_GIVEN INFORMATION_
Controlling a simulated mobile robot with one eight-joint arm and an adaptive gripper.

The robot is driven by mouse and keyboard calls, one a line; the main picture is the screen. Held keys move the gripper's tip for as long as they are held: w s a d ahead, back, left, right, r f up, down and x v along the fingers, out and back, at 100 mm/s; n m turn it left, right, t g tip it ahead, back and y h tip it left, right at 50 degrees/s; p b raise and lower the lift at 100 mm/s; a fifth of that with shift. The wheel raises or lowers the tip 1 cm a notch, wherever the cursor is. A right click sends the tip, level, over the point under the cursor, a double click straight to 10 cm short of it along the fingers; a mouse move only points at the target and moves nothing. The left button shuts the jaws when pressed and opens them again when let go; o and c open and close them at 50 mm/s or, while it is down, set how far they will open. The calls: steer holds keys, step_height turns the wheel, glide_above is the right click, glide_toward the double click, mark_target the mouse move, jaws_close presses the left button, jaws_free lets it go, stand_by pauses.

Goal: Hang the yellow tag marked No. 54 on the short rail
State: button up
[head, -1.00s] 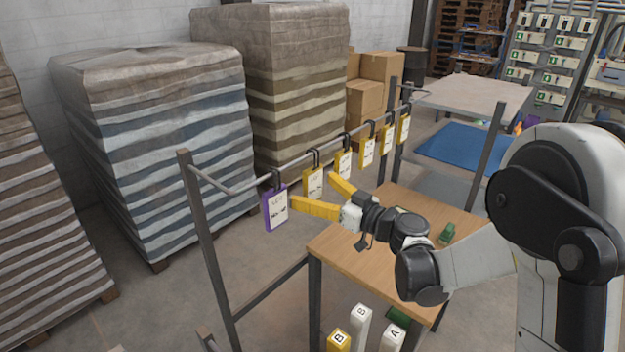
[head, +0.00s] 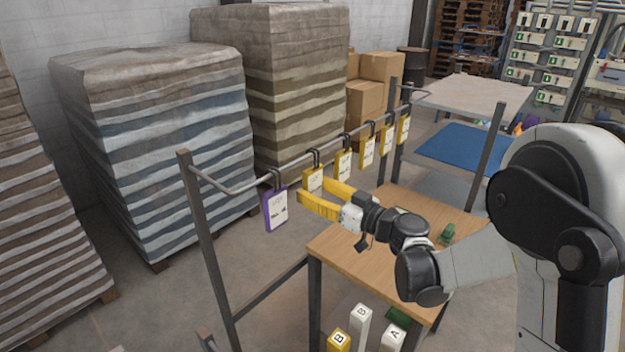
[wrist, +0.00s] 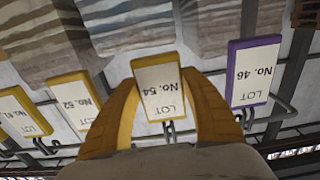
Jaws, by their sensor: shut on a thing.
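The yellow tag marked No. 54 (wrist: 160,88) is between the two yellow fingers of my gripper (head: 315,190), which is shut on its side edges. In the head view the tag (head: 313,178) is partly hidden by the fingers. Its dark hook still appears to be on the long rail (head: 300,157), between the purple tag and the other yellow tags. The purple tag (head: 275,209), marked No. 46 in the wrist view (wrist: 251,72), hangs beside it. I cannot make out a separate short rail for certain.
More yellow tags hang along the rail, including No. 52 (wrist: 76,98). A dark post (head: 208,250) holds the rail's near end. A wooden table (head: 345,241) stands below my arm. Wrapped pallet stacks (head: 160,140) stand behind the rail.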

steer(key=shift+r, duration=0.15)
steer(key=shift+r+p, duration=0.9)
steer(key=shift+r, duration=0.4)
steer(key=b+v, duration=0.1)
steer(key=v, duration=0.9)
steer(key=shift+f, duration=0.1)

_EXERCISE PROMPT_
Go from the first line of the data above to the line containing "[wrist, +0.00s]" and retype exactly those lines, both included, but none of the pictures.

_WORKED SOLUTION_
Controlling a simulated mobile robot with one eight-joint arm and an adaptive gripper.

The robot is driven by mouse and keyboard calls, one a line; the main picture is the screen. Held keys move the gripper's tip for as long as they are held: w s a d ahead, back, left, right, r f up, down and x v along the fingers, out and back, at 100 mm/s; n m turn it left, right, t g tip it ahead, back and y h tip it left, right at 50 degrees/s; p b raise and lower the lift at 100 mm/s; a fifth of that with shift. The wheel raises or lowers the tip 1 cm a notch, wherever the cursor is. A right click sends the tip, level, over the point under the cursor, a double click straight to 10 cm short of it along the fingers; a mouse move only points at the target and moves nothing. The left button shuts the jaws when pressed and opens them again when let go; o and c open and close them at 50 mm/s or, while it is down, set how far they will open. The calls: steer holds keys, step_height turns the wheel, glide_above is the right click, glide_toward the double click, mark_target the mouse move, jaws_close presses the left button, jaws_free lets it go, stand_by pauses.

Goal: Hang the yellow tag marked No. 54 on the short rail
State: button up
[head, -1.00s] 
[head, +0.00s] 
[wrist, +0.00s] 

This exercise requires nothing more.